EXERCISE PROMPT: Only one stretch of the data below should be repeated: the lines from the line containing "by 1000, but" through the line containing "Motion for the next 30", inclusive, exactly as they are.

BEGIN STORED RECORDS

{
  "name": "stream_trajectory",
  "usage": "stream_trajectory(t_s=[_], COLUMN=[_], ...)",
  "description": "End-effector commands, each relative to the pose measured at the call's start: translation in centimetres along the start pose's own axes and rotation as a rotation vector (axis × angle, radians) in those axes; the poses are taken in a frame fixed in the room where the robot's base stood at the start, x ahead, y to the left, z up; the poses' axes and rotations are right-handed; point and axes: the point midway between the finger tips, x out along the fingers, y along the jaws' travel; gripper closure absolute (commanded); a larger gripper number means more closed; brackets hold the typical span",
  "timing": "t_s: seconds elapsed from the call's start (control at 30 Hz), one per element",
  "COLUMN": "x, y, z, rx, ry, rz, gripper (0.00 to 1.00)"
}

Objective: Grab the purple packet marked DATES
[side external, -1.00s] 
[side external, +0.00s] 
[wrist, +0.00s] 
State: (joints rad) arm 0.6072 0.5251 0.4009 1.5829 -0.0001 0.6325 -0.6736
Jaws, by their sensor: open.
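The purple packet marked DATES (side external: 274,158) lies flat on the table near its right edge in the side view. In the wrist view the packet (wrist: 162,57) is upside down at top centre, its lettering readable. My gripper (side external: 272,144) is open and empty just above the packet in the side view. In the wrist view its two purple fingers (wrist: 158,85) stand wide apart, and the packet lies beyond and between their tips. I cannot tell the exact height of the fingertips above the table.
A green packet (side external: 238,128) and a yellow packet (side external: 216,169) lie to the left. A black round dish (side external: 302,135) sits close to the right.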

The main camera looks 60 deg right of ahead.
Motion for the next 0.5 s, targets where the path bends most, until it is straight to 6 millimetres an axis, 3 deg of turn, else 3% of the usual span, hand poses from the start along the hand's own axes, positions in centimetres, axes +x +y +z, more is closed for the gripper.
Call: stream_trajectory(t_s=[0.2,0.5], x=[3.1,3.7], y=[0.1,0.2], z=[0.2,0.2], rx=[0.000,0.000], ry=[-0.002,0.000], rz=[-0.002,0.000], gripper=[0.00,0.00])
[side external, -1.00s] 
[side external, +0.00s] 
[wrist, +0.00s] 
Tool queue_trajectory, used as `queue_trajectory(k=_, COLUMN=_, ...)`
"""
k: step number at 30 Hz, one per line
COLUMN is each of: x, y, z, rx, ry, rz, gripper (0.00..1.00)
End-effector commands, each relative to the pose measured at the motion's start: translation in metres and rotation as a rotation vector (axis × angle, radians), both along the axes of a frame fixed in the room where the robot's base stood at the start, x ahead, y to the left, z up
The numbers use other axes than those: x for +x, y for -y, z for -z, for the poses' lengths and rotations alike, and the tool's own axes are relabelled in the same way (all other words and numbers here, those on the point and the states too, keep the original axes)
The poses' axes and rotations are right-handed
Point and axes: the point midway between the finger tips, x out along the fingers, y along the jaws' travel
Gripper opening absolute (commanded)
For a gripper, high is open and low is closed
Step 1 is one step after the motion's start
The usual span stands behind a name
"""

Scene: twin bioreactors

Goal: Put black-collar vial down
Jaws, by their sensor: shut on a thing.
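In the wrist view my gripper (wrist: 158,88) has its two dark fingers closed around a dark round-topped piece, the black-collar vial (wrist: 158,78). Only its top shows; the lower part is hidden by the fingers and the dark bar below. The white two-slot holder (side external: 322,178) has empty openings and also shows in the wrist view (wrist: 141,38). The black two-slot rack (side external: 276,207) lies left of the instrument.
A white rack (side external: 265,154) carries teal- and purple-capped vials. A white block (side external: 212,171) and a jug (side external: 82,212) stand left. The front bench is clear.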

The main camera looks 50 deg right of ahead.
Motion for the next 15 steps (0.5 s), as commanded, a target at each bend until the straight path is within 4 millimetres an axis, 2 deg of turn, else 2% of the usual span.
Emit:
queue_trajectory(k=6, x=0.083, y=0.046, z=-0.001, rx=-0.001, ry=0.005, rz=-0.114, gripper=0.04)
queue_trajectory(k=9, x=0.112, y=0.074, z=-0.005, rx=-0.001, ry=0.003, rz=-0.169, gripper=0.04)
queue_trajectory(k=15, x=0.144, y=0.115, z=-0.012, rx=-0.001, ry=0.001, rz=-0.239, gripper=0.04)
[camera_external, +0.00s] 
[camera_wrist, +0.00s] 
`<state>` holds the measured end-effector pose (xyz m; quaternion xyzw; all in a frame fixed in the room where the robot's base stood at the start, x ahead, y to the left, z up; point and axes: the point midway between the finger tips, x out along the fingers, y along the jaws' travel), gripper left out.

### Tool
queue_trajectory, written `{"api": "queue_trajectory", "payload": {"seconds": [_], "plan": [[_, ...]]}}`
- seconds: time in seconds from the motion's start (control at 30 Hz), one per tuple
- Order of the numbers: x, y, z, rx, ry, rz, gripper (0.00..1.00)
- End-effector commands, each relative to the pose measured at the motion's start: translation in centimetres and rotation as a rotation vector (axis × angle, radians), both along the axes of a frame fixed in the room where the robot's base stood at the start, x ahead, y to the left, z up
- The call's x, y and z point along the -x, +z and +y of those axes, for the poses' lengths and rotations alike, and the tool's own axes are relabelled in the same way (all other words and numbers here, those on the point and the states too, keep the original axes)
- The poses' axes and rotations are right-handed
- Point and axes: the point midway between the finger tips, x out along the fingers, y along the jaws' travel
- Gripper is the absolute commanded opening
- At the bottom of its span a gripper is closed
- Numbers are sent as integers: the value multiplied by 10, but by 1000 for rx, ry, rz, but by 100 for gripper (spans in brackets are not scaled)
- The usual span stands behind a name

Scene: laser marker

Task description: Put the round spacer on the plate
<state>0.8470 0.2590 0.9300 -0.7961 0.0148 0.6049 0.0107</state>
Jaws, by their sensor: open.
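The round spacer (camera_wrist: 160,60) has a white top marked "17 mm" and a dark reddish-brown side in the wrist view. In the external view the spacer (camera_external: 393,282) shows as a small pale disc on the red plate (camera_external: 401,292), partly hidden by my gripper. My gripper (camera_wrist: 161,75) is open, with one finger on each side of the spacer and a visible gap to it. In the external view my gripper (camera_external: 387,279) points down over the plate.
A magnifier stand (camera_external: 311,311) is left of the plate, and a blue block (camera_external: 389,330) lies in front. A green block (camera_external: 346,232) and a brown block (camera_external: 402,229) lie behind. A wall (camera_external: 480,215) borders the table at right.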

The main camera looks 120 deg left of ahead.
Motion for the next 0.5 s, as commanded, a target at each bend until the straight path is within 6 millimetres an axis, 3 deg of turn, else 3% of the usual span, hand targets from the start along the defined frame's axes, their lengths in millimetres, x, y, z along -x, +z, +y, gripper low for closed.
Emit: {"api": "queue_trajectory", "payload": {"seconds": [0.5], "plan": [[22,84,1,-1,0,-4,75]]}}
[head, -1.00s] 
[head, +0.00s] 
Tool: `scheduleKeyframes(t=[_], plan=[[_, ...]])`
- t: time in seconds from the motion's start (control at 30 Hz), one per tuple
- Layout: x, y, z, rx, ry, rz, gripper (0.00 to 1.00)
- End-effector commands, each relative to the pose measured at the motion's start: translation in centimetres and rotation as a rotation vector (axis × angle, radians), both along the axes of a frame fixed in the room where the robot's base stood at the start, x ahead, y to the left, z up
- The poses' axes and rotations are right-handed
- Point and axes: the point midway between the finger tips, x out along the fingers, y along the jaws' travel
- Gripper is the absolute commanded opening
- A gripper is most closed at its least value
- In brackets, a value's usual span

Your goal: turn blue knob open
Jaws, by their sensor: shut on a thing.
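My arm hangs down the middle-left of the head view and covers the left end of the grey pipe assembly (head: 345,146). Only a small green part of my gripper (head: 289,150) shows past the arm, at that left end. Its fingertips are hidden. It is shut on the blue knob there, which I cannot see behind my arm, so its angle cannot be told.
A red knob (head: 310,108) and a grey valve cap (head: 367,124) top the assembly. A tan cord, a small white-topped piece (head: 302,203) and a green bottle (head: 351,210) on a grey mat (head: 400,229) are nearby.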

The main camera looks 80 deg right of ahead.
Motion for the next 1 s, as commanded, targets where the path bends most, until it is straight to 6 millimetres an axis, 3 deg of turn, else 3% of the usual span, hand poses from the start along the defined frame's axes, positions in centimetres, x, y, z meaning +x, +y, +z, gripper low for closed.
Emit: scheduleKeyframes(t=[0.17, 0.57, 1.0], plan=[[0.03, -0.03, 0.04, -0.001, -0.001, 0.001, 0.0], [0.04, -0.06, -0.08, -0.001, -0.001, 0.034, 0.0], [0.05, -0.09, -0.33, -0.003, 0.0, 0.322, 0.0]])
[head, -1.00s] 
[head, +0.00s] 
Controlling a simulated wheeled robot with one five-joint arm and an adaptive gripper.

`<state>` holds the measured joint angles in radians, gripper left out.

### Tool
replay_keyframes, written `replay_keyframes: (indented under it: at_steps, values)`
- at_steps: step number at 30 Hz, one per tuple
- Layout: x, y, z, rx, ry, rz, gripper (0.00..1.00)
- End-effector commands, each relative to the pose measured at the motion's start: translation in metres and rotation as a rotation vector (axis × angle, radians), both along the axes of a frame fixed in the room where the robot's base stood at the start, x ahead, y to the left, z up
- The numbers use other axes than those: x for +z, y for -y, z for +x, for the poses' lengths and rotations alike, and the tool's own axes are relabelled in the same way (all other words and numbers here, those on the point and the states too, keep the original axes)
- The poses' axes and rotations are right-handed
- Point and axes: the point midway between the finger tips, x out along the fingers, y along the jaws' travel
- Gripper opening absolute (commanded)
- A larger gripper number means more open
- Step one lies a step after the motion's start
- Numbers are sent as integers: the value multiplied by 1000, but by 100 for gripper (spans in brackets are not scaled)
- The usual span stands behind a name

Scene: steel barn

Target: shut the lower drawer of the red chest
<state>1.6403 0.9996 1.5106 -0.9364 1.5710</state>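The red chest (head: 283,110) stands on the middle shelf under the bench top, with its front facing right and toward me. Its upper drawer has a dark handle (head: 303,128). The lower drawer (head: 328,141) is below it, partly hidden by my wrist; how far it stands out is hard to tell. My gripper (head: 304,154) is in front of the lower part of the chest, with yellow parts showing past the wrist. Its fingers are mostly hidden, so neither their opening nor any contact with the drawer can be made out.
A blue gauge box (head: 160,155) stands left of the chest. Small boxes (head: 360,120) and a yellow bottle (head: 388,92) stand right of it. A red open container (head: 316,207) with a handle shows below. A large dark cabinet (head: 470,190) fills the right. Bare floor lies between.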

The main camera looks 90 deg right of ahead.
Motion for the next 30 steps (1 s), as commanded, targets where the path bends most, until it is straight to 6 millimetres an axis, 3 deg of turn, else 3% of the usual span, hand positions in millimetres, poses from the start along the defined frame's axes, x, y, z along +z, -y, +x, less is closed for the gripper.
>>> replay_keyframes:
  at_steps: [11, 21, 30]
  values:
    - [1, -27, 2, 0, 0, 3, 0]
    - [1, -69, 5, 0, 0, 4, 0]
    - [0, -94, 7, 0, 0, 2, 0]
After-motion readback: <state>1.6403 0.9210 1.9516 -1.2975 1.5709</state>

END STORED RECORDS

ANSWER BELOW:
- Numbers are sent as integers: the value multiplied by 1000, but by 100 for gripper (spans in brackets are not scaled)
- The usual span stands behind a name

Scene: steel barn

Target: shut the lower drawer of the red chest
<state>1.6403 0.9996 1.5106 -0.9364 1.5710</state>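The red chest (head: 283,110) stands on the middle shelf under the bench top, with its front facing right and toward me. Its upper drawer has a dark handle (head: 303,128). The lower drawer (head: 328,141) is below it, partly hidden by my wrist; how far it stands out is hard to tell. My gripper (head: 304,154) is in front of the lower part of the chest, with yellow parts showing past the wrist. Its fingers are mostly hidden, so neither their opening nor any contact with the drawer can be made out.
A blue gauge box (head: 160,155) stands left of the chest. Small boxes (head: 360,120) and a yellow bottle (head: 388,92) stand right of it. A red open container (head: 316,207) with a handle shows below. A large dark cabinet (head: 470,190) fills the right. Bare floor lies between.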

The main camera looks 90 deg right of ahead.
Motion for the next 30 steps (1 s), as commanded, targets where the path bends most, until it is straight to 6 millimetres an axis, 3 deg of turn, else 3% of the usual span, hand positions in millimetres, poses from the start along the defined frame's axes, x, y, z along +z, -y, +x, less is closed for the gripper.

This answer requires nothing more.